Adalet Bakanı Abdulhamit Gül, hukukun özünün insan onuruna duyulan saygı olduğunu, kimsenin kimseye çamur atma hakkının bulunmadığını belirterek, "84 milyon vatandaşımızın dünya görüşü, yaşam tarzı, mezhebi, meşrebi, etnik kimliği ne olursa olsun şerefi, onuru, itibarı devlete emanettir. İnsanın lekelenmeme hakkı da bütün insanlığın hakkıdır" dedi.

Adalet Bakanlığınca düzenlenen Masumiyet Karinesi ve Lekelenmeme Hakkı Sempozyumu’nun açılış töreninde konuşan Adalet Bakanı Gül, devletin temelinde adaletin, adaletin temelinde ise insanın olduğunu söyledi.

GEÇMİŞİ UNUTMAMAK YETERLİ DEĞİL, GEÇMİŞTEN DERS ÇIKARMAK DA ÖNEMLİDİR

İnsan onuru ve itibar hakkını koruyan mevzuatı güçlendirmek amacıyla birçok düzenlemeyi hayata geçirdiklerini belirten Adalet Bakanı Gül, yaşam hakkının ise bütün hakların üzerinde olduğunu kaydetti.

Türkiye hukuk ve demokrasi tarihinin, hak ve özgürlükleri koruma mücadelesiyle bütünleştiğini belirten Bakan Gül, “Hukukun milli iradeye zulüm aracı olarak yaşandığı 27 Mayıs’ı asla unutmayacağız.
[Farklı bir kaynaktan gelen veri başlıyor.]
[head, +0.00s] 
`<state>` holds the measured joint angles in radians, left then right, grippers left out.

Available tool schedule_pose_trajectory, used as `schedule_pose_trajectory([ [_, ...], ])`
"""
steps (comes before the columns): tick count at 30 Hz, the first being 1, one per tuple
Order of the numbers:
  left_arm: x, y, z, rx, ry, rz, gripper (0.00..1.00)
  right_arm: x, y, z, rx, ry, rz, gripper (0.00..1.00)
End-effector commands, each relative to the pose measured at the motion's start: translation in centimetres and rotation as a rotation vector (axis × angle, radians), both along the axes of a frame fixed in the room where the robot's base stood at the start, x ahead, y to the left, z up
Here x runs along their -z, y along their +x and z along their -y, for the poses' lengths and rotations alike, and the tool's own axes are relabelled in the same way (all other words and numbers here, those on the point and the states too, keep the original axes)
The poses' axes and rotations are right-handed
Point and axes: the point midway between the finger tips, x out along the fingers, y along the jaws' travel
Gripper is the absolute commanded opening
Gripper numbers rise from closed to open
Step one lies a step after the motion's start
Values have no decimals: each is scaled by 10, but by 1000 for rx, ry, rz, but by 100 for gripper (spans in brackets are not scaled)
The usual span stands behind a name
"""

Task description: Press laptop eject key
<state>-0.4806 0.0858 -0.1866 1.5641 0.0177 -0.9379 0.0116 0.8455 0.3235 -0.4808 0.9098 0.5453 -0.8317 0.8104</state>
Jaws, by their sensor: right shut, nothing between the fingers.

Yine, gencecik fidanlarımızın bir sağdan bir soldan diyerek darağacına gönderildiği 12 Eylül’ü asla unutmayacağız. İnsanımızı inançlarından, kültüründen, düşüncesinden kılık kıyafetinden dolayı bölen, ayrıştıran, en temel haklarını rehin alan 28 Şubat’ı da asla unutmayacağız ve hukuku gizli, kirli ajandasına alet ederek, iftira, şantajlarla, kumpaslarla ve tepelerle, itibar suikastlarıyla insanımızın onurunu lekeleyen hain terör örgütü FETÖ’nün 15 Temmuz ihanetini asla unutmayacağız. Elbette geçmişi unutmamak, o acı deneyimlerin tekerrür etmemesi için gereklidir, ama yeterli değildir. Geçmişten ders çıkarmak da gerekmektedir. Yaşanan her şey esas itibariyle bugüne bir mesaj ve aynı zamanda sorumluluk ifade etmektedir.” diye konuştu.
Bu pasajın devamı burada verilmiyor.